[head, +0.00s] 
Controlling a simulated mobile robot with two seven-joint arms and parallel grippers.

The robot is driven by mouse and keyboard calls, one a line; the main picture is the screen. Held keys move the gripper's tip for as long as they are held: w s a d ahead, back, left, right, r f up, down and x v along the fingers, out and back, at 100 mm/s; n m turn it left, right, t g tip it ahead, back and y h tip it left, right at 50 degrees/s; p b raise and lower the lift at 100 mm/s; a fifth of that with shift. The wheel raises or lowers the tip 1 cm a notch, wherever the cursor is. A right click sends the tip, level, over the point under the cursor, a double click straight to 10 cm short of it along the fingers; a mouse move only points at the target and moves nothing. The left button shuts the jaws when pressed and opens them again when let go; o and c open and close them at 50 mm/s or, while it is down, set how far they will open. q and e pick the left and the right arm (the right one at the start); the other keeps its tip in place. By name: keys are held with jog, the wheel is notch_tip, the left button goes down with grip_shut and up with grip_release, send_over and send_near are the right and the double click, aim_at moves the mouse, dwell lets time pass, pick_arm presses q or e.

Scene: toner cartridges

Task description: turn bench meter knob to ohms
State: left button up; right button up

- - -

== EXERCISE BRIEF ==
Go through the listing and print each line exactly as it appears.

== EXERCISE RESPONSE ==
[head, +0.00s] 
Controlling a simulated mobile robot with two seven-joint arms and parallel grippers.

The robot is driven by mouse and keyboard calls, one a line; the main picture is the screen. Held keys move the gripper's tip for as long as they are held: w s a d ahead, back, left, right, r f up, down and x v along the fingers, out and back, at 100 mm/s; n m turn it left, right, t g tip it ahead, back and y h tip it left, right at 50 degrees/s; p b raise and lower the lift at 100 mm/s; a fifth of that with shift. The wheel raises or lowers the tip 1 cm a notch, wherever the cursor is. A right click sends the tip, level, over the point under the cursor, a double click straight to 10 cm short of it along the fingers; a mouse move only points at the target and moves nothing. The left button shuts the jaws when pressed and opens them again when let go; o and c open and close them at 50 mm/s or, while it is down, set how far they will open. q and e pick the left and the right arm (the right one at the start); the other keeps its tip in place. By name: keys are held with jog, the wheel is notch_tip, the left button goes down with grip_shut and up with grip_release, send_over and send_near are the right and the double click, aim_at moves the mouse, dwell lets time pass, pick_arm presses q or e.

Scene: toner cartridges

Task description: turn bench meter knob to ohms
State: left button up; right button up

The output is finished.